Since 1948, Local Union No. 12240, United Mine Workers, has been recognized as the exclusive bargaining representative for the employees at defendant’s Wyandotte plant and has negotiated a succession of collective bargaining agreements. The current agreement was entered into on April 9, 1959, for a term ending on April 16, 1962.
On May 17,1960, without prior consultation or notice, defendant advised the officers of the local union that the company had decided to close its Wyandotte plant within the next two years and planned to transfer operations to a new plant to be constructed at Peoria, Illinois. Defendant further indicated that the shutdown of the Wyandotte plant would be accomplished gradually and not abruptly. When asked whether Wyandotte employees would be permitted to transfer to Peoria, the company representatives replied in the negative.
However, defendant did agree to negotiate with reference to establishing a program of severance pay. On November 1, 1960, an amendment captioned “Addendum” to the 1959 collective bargaining agreement was executed. (The original agreement and the “Addendum”, establishing a severance pay program, are incorporated in the complaint as plaintiffs’ exhibits.)
Various operations already have been removed to Peoria, and it has been announced that remaining operations at Wyandotte soon will be transferred.
On or about December 18,1961, defendant, cautioning that this was not to be understood as a commitment to employ the applicants, distributed among its Wyandotte employees application forms for employment at Peoria.
Plaintiffs complain of defendant’s refusal to offer them jobs at the Peoria Chemical Center on the basis of seniority acquired at the Wyandotte plant.

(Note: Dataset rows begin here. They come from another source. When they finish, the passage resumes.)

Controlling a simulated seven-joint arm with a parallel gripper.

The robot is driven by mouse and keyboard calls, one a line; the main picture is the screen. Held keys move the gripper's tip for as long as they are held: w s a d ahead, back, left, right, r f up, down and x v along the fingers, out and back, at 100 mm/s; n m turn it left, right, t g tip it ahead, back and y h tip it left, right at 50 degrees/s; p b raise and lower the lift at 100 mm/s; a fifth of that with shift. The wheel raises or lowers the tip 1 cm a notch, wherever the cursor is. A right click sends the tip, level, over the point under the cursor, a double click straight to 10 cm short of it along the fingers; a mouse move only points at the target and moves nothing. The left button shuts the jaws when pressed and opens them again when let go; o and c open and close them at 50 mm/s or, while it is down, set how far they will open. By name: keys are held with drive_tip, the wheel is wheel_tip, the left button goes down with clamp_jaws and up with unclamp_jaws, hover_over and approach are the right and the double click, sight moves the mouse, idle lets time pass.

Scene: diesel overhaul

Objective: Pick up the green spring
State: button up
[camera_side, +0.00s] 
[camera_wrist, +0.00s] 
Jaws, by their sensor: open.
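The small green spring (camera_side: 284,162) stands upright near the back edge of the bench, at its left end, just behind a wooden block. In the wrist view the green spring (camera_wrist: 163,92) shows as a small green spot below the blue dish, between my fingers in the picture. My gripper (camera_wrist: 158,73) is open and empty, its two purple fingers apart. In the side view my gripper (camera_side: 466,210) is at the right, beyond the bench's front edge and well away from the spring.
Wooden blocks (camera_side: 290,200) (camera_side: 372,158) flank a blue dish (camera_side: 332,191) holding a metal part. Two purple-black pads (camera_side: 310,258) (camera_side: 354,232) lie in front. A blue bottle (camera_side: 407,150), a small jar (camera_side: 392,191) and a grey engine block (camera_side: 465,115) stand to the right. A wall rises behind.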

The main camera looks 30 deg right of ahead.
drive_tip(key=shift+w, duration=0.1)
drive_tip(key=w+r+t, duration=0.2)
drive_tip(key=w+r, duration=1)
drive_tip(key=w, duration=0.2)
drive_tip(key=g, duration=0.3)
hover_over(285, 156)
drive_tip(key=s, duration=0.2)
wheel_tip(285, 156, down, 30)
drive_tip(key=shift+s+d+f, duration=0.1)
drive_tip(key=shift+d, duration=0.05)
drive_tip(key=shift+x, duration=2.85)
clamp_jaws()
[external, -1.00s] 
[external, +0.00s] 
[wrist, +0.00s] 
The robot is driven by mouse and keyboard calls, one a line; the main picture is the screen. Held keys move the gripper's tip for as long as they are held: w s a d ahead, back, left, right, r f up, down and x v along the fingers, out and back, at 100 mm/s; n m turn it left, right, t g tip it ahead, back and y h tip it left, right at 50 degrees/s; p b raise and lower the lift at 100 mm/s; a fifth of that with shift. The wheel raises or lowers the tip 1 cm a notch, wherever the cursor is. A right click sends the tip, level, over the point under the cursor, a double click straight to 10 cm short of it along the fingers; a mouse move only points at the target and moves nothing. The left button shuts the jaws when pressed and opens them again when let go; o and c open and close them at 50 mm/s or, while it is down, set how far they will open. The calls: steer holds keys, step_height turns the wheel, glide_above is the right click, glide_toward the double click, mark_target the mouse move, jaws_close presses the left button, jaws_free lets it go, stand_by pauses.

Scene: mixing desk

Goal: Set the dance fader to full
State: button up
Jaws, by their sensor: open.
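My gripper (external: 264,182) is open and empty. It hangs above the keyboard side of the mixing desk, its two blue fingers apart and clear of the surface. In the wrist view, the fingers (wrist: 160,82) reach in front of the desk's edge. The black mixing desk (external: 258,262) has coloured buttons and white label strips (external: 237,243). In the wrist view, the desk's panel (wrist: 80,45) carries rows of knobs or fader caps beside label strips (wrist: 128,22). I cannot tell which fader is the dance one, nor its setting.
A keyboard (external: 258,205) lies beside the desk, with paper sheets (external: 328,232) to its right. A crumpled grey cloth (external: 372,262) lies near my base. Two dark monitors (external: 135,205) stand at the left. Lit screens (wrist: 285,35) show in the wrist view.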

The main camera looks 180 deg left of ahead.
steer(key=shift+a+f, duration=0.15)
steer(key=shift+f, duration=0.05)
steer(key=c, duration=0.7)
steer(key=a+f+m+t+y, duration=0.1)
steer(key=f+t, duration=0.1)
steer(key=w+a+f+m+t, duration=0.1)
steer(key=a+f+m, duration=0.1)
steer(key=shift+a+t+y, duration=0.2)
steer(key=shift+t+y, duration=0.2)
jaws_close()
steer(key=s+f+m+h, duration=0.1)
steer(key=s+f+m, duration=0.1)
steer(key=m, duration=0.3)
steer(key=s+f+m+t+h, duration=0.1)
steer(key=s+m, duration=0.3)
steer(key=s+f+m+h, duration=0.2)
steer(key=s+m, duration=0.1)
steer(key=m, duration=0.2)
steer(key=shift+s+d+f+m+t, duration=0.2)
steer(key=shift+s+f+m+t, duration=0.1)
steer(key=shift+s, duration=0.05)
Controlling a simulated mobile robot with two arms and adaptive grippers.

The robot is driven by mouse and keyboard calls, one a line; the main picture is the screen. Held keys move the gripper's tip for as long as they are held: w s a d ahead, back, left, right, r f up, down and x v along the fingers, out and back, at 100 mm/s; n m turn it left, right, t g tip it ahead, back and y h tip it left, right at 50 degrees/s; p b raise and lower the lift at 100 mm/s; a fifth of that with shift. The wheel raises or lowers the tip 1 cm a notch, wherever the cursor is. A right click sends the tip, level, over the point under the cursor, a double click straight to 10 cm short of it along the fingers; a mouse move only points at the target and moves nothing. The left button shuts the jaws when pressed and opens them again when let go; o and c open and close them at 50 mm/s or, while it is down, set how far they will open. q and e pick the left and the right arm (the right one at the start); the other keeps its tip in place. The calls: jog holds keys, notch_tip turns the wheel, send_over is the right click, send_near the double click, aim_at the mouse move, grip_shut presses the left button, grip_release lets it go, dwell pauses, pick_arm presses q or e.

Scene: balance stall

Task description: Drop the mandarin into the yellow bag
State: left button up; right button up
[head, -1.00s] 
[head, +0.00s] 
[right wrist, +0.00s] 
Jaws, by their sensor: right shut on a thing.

They contend that defendant is improperly taking the position that the amendment to the collective bargaining agreement effected a release of their seniority rights. Plaintiffs allege that they are entitled to employment at Peoria “at the same or similar positions and at the same hourly rate of pay, together with all ‘fringe’ benefits provided for in said collective bargaining agreement, all of which rights and privileges survive both defendant’s transfer of its ‘Wyandotte Plant’ operation or operations to its new ‘Peoria Plant’ and the termination of the current collective bargaining agreement.”
They seek a preliminary injunction restraining defendant from hiring new employees for its Peoria operation until it has recalled plaintiffs in accordance with their seniority. Upon final hearing they seek a declaration of the rights and duties of the parties and judgment for any money damages they may by that time have sustained.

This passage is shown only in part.